[Start of Source data]
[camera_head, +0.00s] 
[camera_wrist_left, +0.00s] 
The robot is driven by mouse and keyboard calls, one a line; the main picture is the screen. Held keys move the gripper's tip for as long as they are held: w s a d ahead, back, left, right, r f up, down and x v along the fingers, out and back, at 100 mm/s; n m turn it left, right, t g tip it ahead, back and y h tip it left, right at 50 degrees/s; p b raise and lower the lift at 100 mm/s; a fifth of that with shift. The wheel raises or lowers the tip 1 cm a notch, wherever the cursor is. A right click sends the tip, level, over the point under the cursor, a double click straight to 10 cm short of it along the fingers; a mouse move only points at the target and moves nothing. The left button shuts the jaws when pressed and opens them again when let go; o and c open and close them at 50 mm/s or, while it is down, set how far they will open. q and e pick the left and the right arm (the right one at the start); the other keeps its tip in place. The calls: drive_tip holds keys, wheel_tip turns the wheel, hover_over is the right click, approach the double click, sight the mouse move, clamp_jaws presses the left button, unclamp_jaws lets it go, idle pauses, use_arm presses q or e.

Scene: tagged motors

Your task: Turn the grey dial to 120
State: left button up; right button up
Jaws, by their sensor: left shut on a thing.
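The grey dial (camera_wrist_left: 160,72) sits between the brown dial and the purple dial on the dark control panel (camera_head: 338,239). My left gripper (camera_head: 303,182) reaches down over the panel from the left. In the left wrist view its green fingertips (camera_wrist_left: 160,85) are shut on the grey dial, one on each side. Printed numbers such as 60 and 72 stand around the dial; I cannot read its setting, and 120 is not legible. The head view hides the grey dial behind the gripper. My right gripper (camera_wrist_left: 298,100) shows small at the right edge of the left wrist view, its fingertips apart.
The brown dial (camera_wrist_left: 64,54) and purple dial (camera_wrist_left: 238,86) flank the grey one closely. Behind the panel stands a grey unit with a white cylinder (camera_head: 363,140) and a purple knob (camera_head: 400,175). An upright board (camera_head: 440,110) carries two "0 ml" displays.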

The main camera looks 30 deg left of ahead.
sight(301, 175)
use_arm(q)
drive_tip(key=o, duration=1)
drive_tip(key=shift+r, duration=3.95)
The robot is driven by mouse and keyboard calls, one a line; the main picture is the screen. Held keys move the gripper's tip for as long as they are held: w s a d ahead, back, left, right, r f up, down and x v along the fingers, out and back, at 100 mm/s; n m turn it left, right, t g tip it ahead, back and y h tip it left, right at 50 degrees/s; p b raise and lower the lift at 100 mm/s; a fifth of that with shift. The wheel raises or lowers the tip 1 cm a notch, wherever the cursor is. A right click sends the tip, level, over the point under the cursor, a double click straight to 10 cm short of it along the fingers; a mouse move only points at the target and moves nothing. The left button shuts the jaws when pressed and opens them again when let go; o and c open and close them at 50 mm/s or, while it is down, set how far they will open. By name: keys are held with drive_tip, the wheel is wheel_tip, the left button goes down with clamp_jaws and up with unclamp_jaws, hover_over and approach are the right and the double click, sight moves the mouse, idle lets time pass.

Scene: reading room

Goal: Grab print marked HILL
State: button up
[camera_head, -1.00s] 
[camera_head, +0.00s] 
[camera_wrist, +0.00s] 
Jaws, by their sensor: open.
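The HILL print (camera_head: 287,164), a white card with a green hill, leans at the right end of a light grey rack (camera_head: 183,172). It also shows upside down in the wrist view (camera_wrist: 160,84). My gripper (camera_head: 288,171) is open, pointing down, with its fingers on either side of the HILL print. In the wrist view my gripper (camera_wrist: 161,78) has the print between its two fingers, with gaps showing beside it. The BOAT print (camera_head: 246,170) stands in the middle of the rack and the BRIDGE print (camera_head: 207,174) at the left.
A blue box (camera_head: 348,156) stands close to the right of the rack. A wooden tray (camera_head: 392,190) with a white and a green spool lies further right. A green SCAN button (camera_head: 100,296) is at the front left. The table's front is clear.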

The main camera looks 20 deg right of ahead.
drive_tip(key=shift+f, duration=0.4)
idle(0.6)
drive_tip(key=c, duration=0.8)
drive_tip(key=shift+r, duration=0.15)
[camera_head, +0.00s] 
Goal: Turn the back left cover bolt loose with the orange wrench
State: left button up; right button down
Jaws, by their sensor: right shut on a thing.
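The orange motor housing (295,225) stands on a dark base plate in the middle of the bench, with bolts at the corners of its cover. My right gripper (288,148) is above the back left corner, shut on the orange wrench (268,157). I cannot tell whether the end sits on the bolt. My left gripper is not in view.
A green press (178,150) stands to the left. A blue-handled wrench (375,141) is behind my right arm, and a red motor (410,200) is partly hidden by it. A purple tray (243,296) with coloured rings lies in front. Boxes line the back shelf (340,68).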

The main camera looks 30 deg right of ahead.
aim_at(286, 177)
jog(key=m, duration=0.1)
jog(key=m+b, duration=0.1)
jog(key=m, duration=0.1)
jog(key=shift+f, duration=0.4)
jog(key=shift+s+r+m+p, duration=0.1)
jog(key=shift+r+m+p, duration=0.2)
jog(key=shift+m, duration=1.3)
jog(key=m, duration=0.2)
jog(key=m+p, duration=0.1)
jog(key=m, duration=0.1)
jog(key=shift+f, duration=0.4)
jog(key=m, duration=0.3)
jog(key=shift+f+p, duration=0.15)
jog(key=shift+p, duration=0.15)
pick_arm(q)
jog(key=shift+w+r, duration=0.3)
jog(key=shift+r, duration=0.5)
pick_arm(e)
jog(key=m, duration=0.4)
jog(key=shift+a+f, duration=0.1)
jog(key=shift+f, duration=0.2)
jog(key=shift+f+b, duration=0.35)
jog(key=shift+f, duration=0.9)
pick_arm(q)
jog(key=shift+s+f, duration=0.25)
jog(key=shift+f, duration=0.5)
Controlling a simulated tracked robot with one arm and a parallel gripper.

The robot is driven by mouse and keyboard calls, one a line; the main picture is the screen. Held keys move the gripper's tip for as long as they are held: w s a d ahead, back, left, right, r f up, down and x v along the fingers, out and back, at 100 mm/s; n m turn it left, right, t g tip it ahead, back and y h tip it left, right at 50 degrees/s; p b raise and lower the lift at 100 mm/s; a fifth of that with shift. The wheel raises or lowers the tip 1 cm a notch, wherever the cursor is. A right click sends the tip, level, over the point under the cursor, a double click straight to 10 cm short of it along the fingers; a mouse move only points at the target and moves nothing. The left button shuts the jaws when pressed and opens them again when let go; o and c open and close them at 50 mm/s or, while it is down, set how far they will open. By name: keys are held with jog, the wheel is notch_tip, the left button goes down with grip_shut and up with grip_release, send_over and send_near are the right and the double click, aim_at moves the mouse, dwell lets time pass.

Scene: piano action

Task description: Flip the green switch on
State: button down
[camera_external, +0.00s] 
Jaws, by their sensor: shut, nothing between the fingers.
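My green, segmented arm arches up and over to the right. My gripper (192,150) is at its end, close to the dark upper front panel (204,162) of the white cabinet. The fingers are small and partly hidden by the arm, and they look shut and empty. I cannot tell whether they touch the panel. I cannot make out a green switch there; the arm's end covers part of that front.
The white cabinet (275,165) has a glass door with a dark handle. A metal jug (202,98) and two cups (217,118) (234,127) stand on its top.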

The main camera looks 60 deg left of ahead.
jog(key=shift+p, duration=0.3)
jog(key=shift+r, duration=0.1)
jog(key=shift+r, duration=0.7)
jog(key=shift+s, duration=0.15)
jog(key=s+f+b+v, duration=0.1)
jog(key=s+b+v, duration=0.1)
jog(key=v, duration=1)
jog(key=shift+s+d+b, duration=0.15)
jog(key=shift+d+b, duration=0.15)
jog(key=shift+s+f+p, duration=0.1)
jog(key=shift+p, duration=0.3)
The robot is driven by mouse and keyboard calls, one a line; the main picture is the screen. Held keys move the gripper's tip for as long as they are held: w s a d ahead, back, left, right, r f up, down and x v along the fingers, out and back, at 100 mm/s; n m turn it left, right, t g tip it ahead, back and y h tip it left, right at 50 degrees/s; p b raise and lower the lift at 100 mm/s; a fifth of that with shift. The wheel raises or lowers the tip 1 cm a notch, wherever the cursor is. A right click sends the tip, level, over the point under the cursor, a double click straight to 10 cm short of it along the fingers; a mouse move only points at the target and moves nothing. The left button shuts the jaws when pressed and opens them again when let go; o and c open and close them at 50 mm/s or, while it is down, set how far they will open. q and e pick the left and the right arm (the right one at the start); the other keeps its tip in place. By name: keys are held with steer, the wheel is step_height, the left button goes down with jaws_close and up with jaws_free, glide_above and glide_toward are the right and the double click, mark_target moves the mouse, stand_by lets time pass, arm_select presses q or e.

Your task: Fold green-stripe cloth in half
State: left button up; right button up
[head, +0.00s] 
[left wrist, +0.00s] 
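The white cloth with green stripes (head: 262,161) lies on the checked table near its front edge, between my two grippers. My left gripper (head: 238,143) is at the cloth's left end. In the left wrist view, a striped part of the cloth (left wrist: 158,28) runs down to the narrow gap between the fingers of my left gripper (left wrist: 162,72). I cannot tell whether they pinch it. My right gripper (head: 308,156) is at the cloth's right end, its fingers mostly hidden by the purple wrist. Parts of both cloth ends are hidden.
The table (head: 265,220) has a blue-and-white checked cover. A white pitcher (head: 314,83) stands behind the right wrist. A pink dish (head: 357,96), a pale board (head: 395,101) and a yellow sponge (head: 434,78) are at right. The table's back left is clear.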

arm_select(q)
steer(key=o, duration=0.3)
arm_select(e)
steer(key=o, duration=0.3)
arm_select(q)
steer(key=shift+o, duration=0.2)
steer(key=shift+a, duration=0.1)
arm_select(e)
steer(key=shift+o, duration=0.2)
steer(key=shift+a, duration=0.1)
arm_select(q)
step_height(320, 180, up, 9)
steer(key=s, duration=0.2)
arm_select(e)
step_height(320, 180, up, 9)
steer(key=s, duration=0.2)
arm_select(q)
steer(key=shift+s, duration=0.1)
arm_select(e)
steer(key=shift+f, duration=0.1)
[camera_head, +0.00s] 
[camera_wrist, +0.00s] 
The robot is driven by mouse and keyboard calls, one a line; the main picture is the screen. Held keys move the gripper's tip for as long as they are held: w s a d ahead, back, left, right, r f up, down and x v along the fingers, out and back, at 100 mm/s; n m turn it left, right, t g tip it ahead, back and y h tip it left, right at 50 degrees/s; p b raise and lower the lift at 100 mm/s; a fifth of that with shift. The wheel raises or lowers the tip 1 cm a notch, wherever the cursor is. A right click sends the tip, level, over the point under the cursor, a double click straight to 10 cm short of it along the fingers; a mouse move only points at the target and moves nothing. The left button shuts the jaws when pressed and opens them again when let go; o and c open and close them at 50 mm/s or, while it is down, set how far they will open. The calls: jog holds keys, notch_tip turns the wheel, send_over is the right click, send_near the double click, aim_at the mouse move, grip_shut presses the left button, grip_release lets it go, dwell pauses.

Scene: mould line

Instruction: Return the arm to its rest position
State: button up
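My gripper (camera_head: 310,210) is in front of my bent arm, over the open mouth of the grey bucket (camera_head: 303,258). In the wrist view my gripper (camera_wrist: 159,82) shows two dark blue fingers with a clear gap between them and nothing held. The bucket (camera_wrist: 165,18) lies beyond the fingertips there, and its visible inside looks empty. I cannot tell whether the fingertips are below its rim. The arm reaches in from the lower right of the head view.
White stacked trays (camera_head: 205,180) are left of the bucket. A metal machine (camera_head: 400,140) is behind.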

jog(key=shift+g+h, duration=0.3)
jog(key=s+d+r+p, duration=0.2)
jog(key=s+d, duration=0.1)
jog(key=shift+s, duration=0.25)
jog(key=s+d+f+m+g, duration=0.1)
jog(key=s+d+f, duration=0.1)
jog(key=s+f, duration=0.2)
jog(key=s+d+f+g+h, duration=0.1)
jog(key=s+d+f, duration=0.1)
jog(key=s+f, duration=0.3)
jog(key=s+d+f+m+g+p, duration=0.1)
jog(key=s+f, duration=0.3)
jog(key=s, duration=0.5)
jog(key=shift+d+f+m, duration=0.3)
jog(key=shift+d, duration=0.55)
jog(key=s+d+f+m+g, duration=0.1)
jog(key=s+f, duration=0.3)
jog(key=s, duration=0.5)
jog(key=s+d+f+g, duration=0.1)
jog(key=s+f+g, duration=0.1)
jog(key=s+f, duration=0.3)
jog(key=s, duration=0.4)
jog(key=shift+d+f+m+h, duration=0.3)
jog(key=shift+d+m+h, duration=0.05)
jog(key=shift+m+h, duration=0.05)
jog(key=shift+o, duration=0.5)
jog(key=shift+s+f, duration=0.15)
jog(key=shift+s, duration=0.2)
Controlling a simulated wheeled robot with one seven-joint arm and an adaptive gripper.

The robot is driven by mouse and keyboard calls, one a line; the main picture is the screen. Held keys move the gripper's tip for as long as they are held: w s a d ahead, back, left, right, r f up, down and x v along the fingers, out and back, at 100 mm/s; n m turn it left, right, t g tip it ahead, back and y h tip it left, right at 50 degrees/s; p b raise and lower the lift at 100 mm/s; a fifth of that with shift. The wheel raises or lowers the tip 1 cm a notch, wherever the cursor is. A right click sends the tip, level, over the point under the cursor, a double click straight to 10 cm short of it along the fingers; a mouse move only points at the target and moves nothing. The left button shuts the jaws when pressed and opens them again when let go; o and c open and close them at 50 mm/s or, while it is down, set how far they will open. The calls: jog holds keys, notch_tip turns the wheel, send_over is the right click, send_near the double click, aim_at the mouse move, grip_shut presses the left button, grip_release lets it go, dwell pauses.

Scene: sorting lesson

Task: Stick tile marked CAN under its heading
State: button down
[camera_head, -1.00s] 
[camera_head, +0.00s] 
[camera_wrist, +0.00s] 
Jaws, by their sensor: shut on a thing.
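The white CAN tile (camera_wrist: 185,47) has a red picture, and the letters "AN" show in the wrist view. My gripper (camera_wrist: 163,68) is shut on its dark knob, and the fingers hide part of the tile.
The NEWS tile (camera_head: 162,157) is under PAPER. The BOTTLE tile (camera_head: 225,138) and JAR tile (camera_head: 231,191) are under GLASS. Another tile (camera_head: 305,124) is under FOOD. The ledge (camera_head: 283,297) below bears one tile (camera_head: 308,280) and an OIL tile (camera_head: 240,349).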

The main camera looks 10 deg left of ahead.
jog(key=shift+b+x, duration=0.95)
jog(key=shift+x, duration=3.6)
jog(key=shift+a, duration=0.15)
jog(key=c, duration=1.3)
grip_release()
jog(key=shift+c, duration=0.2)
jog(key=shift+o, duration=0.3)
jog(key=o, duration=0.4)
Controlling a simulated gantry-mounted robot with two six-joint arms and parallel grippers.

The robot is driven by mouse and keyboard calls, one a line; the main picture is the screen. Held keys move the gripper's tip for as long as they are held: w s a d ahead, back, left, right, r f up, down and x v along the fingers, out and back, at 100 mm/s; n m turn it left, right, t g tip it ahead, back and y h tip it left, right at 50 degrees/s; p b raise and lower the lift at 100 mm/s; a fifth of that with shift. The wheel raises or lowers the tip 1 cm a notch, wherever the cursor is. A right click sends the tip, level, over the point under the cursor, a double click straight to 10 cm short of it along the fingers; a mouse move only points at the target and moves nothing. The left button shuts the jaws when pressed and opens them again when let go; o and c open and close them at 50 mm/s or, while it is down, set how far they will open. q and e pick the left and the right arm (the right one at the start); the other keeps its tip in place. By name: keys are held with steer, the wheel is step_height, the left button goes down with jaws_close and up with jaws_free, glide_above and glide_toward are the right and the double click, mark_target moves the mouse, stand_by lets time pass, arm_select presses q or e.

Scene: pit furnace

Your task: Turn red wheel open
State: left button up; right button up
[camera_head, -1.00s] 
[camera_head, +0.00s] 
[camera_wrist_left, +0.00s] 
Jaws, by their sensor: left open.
[End of Source data]
◆ Your goal: Work out how many lines in the records above contain the word "joint", and give only that number.

◆ Result of the exercise: 2